Jacques Ickx, journaliste freelance de ce journal très pointu, rédige, entre 1948 et 1951, un billet quasi quotidien consacré au sport et aux sportifs, mais aussi à d’autres sujets, sous un titre générique Tout autour de nous.
Né en 1910, Jacques Ickx collabore déjà au Bulletin de la Fédération Motocycliste de Belgique dès ses 18 ans. Il entre au journal Les Sports en 1933.
Coureur motocycliste à partir de 1934 pour les trois grandes marques belges et mondiales Gillet, FN et Saroléa, il fut le tout premier champion de Belgique senior de motocross, en 1939.
Pilote aviateur à ses heures et passé à l’automobile, il fut notamment vainqueur, en 1951, du Marathon de la route Liège-Rome-Liège, la plus dure des épreuves d’endurance automobile, avec son compatriote John Claes.
Sociétaire à part entière de la presse internationale, Jacques Ickx est triplement réputé pour sa conception humaniste du phénomène automobile, pour l’universalité des angles sous lesquels il l’approche et pour un style sans pareil qui lui valait d’être désigné en France comme le journaliste-écrivain. Ce cofondateur du Moniteur de l’Automobile fut l’un des cinq journalistes européens de l’automobile de l’après-guerre.

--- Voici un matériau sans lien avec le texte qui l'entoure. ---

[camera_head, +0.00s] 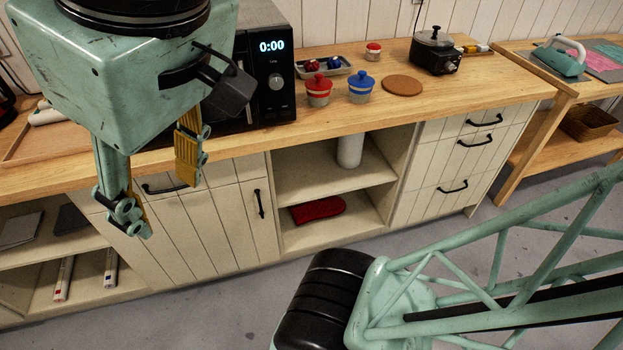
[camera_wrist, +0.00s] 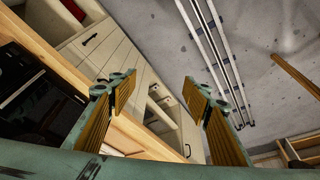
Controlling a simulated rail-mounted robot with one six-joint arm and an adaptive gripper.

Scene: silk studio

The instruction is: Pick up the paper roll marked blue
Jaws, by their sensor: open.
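The left one is the paper roll marked red (camera_head: 64,277). My gripper (camera_head: 160,186) is open and empty, in front of the counter, above and to the right of the rolls and well apart from them. Its two yellow-padded fingers also show in the wrist view (camera_wrist: 152,92), where I cannot make out the rolls.
The wooden counter (camera_head: 385,108) holds a microwave (camera_head: 268,60), a red-lidded jar (camera_head: 319,90), a blue-lidded jar (camera_head: 361,90) and a black cooker (camera_head: 435,52). Open shelves below hold a red oven mitt (camera_head: 318,209). The grey floor (camera_head: 210,310) in front is clear.

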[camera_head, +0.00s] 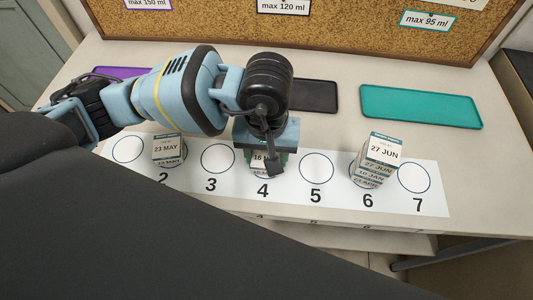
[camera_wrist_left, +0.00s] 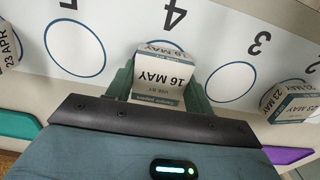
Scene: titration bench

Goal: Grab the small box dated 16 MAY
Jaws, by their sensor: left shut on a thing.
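The small white and teal box dated 16 MAY (camera_head: 258,158) is at spot 4 on the numbered white strip, mostly hidden by my left gripper (camera_head: 266,160) in the head view. In the left wrist view the 16 MAY box (camera_wrist_left: 160,78) shows its date on two faces. It is between the two green fingers of my left gripper (camera_wrist_left: 160,88), which is shut on it. Whether the box touches the strip I cannot tell. My right gripper is not in view.
A 23 MAY box (camera_head: 167,149) stands at spot 2. A stack with 27 JUN (camera_head: 385,150) on top stands at spot 6. Circles 3, 5 and 7 are empty. Purple (camera_head: 120,73), black (camera_head: 316,97) and teal (camera_head: 420,106) trays lie behind, before a cork board (camera_head: 330,30).

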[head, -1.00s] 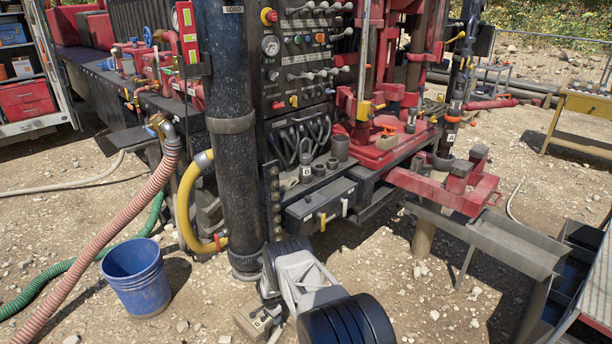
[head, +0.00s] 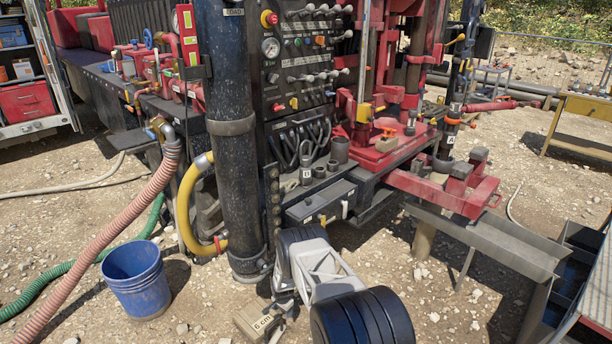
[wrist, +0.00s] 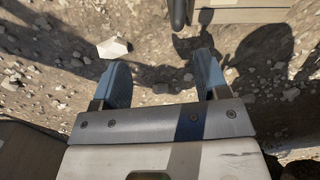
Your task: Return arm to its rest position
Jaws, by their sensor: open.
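My gripper (wrist: 162,82) shows in the wrist view with its two blue fingers spread apart. It is open, and only stony ground shows between the fingers. In the head view my arm is folded low at the bottom centre, in front of the drill rig, and the fingers cannot be made out there.
A blue bucket (head: 136,281) stands further left, near a pink hose (head: 115,225). The black column (head: 232,150) and control panel (head: 298,60) rise behind. A grey trough (head: 500,246) is at right.

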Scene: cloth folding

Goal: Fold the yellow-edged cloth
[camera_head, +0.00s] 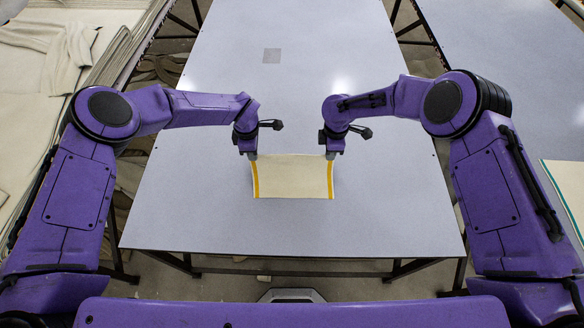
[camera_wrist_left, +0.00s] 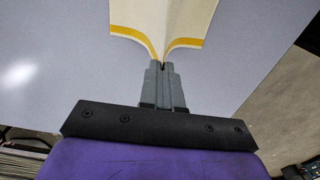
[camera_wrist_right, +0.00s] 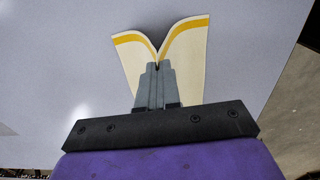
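The cream cloth (camera_head: 293,177) with yellow edge stripes lies near the middle front of the table, its stripes on its left and right sides. My left gripper (camera_head: 249,155) is at its far left corner, and my right gripper (camera_head: 331,154) is at its far right corner. In the left wrist view the fingers (camera_wrist_left: 161,66) are closed on the pinched yellow edge of the cloth (camera_wrist_left: 183,18). In the right wrist view the fingers (camera_wrist_right: 157,68) are closed on the cloth (camera_wrist_right: 188,52), which spreads in a V from the tips.
More cloths (camera_head: 60,50) lie on a surface at the left. Another table at the right holds a green-edged cloth (camera_head: 570,180).

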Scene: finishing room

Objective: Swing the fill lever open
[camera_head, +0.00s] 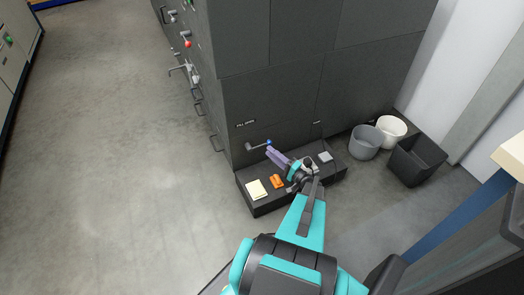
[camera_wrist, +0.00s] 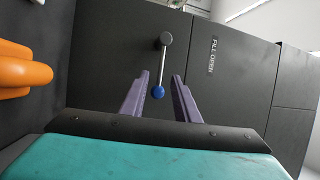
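The fill lever (camera_head: 257,146) is a thin metal arm with a blue knob (camera_head: 269,142) on the dark cabinet's front, near its left edge. In the head view it lies roughly level, below a small white-lettered label (camera_head: 245,123). In the wrist view the lever (camera_wrist: 163,62) hangs from a round grey pivot, and its blue knob (camera_wrist: 158,91) appears between my two purple fingers. The label there reads "FILL OPEN" (camera_wrist: 213,55). My gripper (camera_head: 271,152) is open, its fingers apart on either side of the knob in the picture. Contact with the lever cannot be told.
A dark ledge (camera_head: 263,205) at the cabinet's foot carries a yellow pad (camera_head: 257,189), an orange object (camera_head: 277,181) and a light grey block (camera_head: 325,157). Grey (camera_head: 366,142), white (camera_head: 392,131) and black (camera_head: 416,160) bins stand at right. The floor at left is clear.

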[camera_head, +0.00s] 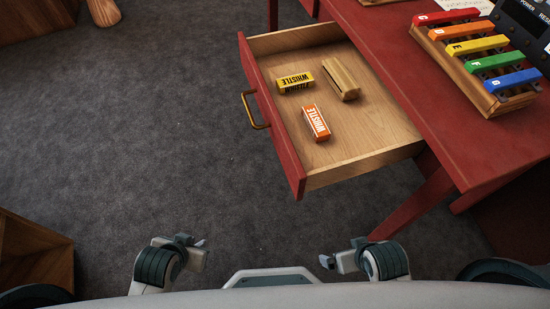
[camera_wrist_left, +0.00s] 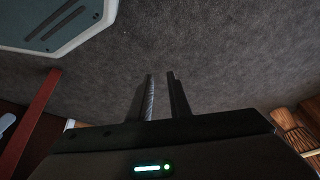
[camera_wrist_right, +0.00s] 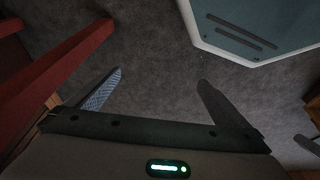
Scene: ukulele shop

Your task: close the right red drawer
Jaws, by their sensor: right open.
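The right red drawer (camera_head: 290,158) is pulled out from the red desk (camera_head: 440,125) in the head view. It has a red front and a brass handle (camera_head: 256,110) facing left. Inside lie a yellow WHISTLE box (camera_head: 295,83), an orange WHISTLE box (camera_head: 316,122) and a wooden block-like item (camera_head: 341,79). My left gripper (camera_head: 201,243) is low in the head view, over the carpet and apart from the drawer. Its fingers (camera_wrist_left: 160,76) stand a narrow gap apart with nothing between them. My right gripper (camera_head: 325,262) is below the drawer's near corner in the picture, with fingers (camera_wrist_right: 160,76) wide apart and empty.
A colourful xylophone (camera_head: 480,60) stands on the desk top. Red desk legs (camera_head: 412,208) stand to the right of my right gripper. A wooden piece of furniture (camera_head: 35,250) is at lower left. Open grey carpet (camera_head: 140,130) lies left of the drawer.

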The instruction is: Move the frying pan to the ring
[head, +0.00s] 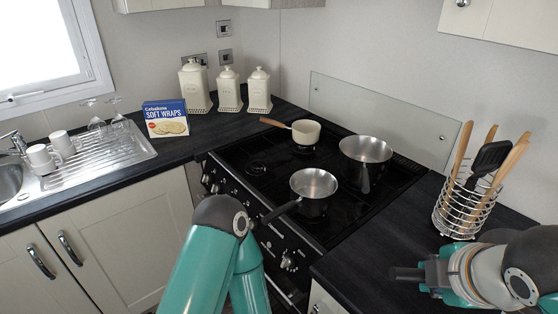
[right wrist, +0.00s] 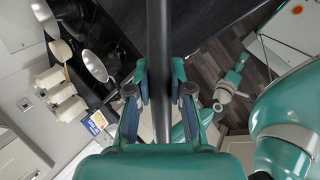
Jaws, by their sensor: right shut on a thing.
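My right gripper (head: 428,275) is at the lower right of the head view, above the right worktop. In the right wrist view its fingers (right wrist: 159,80) are closed on a long dark bar (right wrist: 160,35), which looks like the frying pan handle. In the head view a short dark end (head: 404,273) of it sticks out left of the fingers. The pan's body is mostly hidden behind my right arm. The black hob (head: 225,158) has a bare ring (head: 257,168) at its left front.
A cream pan (head: 306,132) and two steel pans (head: 366,149) (head: 314,187) stand on other rings. A wire utensil holder (head: 463,213) stands close behind my right gripper. A glass splashback (head: 370,115) runs behind the hob. Canisters (head: 229,90) and a wraps box (head: 165,119) stand left.

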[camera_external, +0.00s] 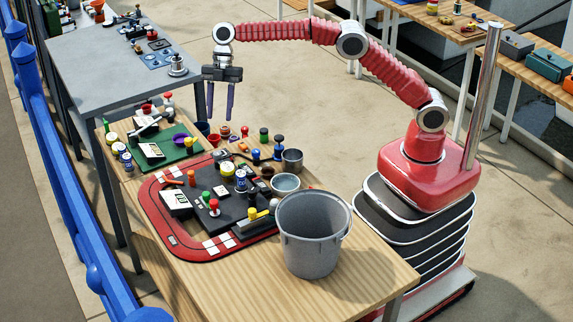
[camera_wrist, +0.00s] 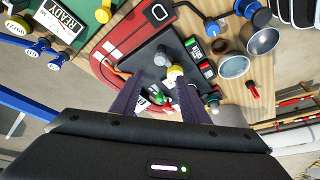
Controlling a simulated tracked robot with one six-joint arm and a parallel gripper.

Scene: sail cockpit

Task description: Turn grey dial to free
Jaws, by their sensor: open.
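My gripper (camera_external: 220,112) hangs pointing down over the back of the cluttered wooden table, its two dark fingers apart with nothing between them. In the wrist view its fingers (camera_wrist: 158,95) are spread above a dark panel (camera_wrist: 146,58). A round grey knob (camera_wrist: 161,58), which looks like the grey dial, stands on this panel beyond the fingertips, beside a yellow-topped piece (camera_wrist: 175,71). In the outside view a small grey knob (camera_external: 221,154) shows below the gripper; I cannot tell whether it is the same one. No "free" marking is readable, and the fingers hide part of the panel.
A red-bordered board (camera_external: 156,229) holds the dark panel, a red-ball stick (camera_external: 214,204) and several coloured knobs. A large grey bucket (camera_external: 312,235) stands at the table's front right. Small metal cups (camera_external: 291,160) stand behind it. A green mat (camera_external: 178,152) lies at left.

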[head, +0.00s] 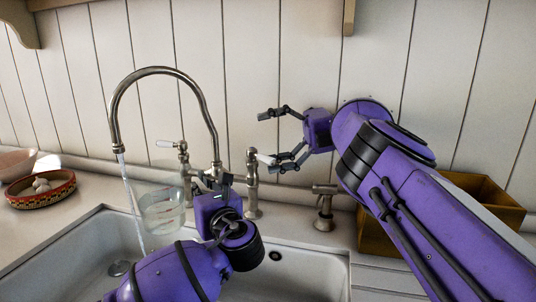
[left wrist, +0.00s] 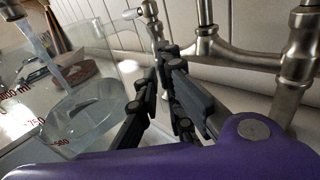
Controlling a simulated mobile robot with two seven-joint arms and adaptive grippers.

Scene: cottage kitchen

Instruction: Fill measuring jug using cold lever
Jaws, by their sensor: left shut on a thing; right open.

Passionné de la vie, il croyait avec Pierre Teilhard de Chardin à l’ascension de l’humanité et au devoir individuel d’y collaborer. Ses célèbres billets « Tout autour de nous », textes brefs rédigés entre 1948 et 1951, bourrés d’informations mais aussi riches d’aventures, d’exploits et de moments inattendus, dont le livre propose une sélection, restent, pour ces raisons, si vivants, si actuels, si intemporels.
L’analyse extraordinaire de la motivation des héros qu’il met en scène – parfois personnages discrets hors du commun –, et des défis auxquels ils ont fait face, permet au lecteur de leur donner une nouvelle vie à laquelle aucun d’eux sans doute n’aurait songé.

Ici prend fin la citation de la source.